### Requirement
From the line containing "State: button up" to the last line of the data below, copy everything exactly and nothing else; pictures stay out.

### Collected material
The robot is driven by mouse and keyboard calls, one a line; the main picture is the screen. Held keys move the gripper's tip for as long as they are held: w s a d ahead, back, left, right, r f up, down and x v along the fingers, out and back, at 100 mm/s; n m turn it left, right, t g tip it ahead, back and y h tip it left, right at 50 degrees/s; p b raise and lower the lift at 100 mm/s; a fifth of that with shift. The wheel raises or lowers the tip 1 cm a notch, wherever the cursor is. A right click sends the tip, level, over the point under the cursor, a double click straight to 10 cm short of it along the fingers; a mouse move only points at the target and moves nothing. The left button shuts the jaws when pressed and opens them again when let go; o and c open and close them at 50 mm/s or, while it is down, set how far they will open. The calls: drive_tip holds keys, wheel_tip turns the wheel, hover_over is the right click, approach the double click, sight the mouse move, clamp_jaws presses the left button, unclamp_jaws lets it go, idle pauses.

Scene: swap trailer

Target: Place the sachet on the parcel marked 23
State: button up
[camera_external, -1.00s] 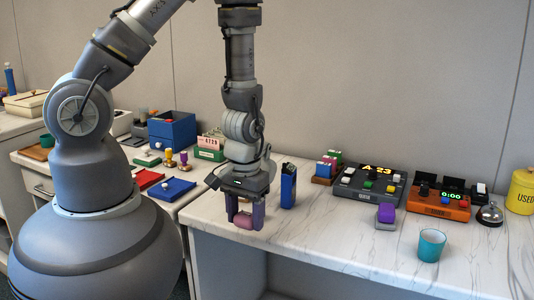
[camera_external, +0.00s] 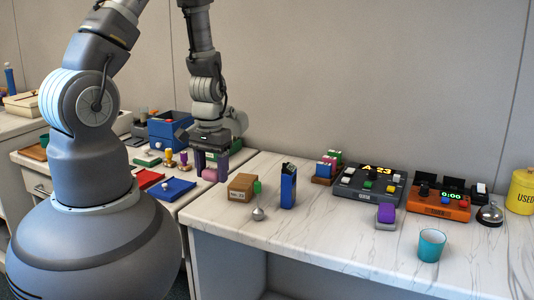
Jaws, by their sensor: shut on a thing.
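My gripper (camera_external: 210,172) is over the left part of the worktop, left of a small brown box. It is shut on a small pink item (camera_external: 209,175), which may be the sachet; its markings cannot be read. The brown box (camera_external: 241,187), probably a parcel, stands on the marble counter with a pale label whose number is too small to read. A green piece (camera_external: 257,187) is at its right side. The held item is apart from the box.
A small grey cone-shaped thing (camera_external: 258,213) stands in front of the box and a blue dispenser (camera_external: 288,187) to its right. Red (camera_external: 150,179) and blue (camera_external: 172,190) pads lie left. A teal cup (camera_external: 431,245) stands right; the front middle counter is clear.

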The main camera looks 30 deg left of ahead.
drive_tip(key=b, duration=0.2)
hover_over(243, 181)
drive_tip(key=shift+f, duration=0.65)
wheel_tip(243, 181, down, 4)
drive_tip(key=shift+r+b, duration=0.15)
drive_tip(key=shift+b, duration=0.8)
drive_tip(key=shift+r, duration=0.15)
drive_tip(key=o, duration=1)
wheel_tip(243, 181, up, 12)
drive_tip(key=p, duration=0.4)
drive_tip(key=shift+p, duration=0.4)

### The solution
State: button up
[camera_external, -1.00s] 
[camera_external, +0.00s] 
Jaws, by their sensor: shut on a thing.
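My gripper (camera_external: 210,172) is over the left part of the worktop, left of a small brown box. It is shut on a small pink item (camera_external: 209,175), which may be the sachet; its markings cannot be read. The brown box (camera_external: 241,187), probably a parcel, stands on the marble counter with a pale label whose number is too small to read. A green piece (camera_external: 257,187) is at its right side. The held item is apart from the box.
A small grey cone-shaped thing (camera_external: 258,213) stands in front of the box and a blue dispenser (camera_external: 288,187) to its right. Red (camera_external: 150,179) and blue (camera_external: 172,190) pads lie left. A teal cup (camera_external: 431,245) stands right; the front middle counter is clear.

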The main camera looks 30 deg left of ahead.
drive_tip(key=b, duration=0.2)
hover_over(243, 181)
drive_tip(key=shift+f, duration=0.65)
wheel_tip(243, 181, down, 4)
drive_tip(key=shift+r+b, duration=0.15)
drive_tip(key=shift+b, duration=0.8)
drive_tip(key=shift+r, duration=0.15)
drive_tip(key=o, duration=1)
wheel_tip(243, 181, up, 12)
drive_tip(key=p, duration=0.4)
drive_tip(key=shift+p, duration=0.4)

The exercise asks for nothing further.